(begin)
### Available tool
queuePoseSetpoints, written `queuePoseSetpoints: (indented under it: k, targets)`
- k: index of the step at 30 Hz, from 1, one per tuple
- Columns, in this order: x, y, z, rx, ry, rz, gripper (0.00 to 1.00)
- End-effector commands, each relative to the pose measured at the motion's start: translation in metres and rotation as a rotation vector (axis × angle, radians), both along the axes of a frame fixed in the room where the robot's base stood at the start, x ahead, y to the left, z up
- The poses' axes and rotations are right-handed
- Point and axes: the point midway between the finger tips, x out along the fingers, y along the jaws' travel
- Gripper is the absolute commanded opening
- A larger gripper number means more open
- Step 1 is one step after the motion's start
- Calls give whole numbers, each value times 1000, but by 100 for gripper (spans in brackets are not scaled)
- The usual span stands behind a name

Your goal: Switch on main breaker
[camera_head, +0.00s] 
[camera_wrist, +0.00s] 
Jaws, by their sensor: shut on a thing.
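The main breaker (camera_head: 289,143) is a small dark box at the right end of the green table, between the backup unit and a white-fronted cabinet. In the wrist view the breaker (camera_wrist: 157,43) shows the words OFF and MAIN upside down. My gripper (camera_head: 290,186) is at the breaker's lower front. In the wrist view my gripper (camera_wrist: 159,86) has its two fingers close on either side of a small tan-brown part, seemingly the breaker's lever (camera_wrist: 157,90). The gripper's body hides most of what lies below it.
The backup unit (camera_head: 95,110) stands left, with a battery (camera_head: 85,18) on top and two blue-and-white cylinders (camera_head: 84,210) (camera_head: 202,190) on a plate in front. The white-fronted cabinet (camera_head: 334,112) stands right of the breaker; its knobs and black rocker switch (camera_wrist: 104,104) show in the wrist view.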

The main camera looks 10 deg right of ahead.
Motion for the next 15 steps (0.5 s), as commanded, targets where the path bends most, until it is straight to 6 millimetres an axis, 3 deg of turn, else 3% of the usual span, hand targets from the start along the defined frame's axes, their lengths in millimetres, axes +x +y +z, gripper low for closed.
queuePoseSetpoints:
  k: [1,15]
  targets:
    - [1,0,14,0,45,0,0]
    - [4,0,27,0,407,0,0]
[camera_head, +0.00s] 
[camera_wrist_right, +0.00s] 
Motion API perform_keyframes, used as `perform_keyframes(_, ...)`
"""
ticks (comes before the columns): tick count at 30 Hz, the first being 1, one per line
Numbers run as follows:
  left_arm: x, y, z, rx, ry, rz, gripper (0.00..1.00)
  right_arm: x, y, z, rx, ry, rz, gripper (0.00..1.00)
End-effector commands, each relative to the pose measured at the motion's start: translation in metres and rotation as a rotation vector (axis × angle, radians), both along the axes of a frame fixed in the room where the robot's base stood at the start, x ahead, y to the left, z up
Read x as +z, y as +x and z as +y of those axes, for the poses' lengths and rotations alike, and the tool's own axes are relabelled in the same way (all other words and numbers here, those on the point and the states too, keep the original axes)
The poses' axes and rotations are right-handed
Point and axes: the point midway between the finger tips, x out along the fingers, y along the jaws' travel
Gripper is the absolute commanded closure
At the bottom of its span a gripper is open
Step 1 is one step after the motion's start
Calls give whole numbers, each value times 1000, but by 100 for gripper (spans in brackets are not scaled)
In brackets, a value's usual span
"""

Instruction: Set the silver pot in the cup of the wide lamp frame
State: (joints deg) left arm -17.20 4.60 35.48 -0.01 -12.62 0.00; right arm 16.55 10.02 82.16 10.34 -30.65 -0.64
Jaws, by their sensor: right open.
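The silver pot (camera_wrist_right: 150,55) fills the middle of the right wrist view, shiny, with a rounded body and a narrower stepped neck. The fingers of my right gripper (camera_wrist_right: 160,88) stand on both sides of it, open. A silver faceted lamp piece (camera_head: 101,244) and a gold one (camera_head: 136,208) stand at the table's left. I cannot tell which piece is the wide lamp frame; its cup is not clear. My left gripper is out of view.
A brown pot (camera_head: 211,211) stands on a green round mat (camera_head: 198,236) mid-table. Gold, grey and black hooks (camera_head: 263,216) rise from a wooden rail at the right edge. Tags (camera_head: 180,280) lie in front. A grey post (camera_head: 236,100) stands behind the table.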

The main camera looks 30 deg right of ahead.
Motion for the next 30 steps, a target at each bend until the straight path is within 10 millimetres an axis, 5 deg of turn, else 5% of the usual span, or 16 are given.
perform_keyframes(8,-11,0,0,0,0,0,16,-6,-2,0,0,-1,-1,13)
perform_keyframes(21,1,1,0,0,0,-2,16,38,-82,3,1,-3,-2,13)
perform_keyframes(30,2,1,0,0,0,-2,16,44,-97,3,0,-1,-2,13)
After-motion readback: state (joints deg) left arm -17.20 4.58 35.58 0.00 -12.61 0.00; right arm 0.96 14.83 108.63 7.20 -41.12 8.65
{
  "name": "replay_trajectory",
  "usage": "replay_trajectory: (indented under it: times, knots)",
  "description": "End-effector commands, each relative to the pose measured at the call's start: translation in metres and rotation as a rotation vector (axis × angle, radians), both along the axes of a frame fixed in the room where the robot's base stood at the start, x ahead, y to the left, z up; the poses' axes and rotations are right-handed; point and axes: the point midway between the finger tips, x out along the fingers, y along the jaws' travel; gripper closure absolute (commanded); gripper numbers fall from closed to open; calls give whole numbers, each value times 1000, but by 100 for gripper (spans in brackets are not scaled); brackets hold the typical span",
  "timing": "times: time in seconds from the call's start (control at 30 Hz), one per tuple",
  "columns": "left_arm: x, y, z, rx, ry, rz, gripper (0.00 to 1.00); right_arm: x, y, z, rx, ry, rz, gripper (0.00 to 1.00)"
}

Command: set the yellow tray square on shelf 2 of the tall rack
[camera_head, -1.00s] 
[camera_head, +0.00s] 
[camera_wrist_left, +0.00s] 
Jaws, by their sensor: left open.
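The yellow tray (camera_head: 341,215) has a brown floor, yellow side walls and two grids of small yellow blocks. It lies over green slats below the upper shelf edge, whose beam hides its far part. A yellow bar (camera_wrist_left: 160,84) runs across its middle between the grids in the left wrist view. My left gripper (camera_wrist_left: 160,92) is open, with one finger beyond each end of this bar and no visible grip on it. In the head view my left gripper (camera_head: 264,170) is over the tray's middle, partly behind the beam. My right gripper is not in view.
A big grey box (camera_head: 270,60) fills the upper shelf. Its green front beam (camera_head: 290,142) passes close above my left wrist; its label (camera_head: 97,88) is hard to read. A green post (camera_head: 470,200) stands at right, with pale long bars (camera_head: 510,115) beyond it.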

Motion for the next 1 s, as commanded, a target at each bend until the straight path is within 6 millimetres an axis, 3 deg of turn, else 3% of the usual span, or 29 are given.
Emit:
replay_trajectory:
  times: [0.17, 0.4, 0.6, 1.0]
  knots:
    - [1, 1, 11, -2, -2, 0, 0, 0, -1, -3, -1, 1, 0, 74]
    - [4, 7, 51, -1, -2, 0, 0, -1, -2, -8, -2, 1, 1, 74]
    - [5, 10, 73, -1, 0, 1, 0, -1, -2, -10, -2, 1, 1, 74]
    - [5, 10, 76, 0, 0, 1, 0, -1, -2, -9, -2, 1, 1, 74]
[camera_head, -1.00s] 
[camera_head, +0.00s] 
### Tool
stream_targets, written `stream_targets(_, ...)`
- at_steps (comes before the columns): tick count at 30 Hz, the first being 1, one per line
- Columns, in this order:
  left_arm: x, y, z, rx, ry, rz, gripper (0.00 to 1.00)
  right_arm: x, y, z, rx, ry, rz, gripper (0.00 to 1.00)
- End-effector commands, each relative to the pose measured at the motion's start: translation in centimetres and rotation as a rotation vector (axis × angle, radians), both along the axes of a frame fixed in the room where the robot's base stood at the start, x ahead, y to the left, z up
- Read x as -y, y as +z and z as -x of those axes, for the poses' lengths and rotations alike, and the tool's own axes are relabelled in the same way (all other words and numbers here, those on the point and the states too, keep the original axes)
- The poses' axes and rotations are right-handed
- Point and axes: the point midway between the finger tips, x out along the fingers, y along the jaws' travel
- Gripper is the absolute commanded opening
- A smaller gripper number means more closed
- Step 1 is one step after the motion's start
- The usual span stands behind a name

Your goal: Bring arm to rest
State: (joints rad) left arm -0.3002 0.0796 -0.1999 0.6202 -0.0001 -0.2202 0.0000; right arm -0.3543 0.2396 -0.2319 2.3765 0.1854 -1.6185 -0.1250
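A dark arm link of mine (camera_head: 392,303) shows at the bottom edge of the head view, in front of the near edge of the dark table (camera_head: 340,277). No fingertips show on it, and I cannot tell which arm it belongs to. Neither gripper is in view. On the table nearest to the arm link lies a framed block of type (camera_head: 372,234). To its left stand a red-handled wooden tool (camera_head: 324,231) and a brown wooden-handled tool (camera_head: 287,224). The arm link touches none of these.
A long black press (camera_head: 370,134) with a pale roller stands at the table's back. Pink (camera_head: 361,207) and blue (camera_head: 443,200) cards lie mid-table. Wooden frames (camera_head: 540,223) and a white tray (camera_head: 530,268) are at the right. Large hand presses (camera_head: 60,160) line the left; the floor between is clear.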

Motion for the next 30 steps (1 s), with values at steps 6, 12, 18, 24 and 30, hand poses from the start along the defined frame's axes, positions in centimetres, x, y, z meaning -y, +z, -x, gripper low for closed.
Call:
(end)
GOAL OF THE EXERCISE. Collect every line above that contains the word "states".

ANSWER TO THIS TASK.
Read x as +z, y as +x and z as +y of those axes, for the poses' lengths and rotations alike, and the tool's own axes are relabelled in the same way (all other words and numbers here, those on the point and the states too, keep the original axes)
- Read x as -y, y as +z and z as -x of those axes, for the poses' lengths and rotations alike, and the tool's own axes are relabelled in the same way (all other words and numbers here, those on the point and the states too, keep the original axes)

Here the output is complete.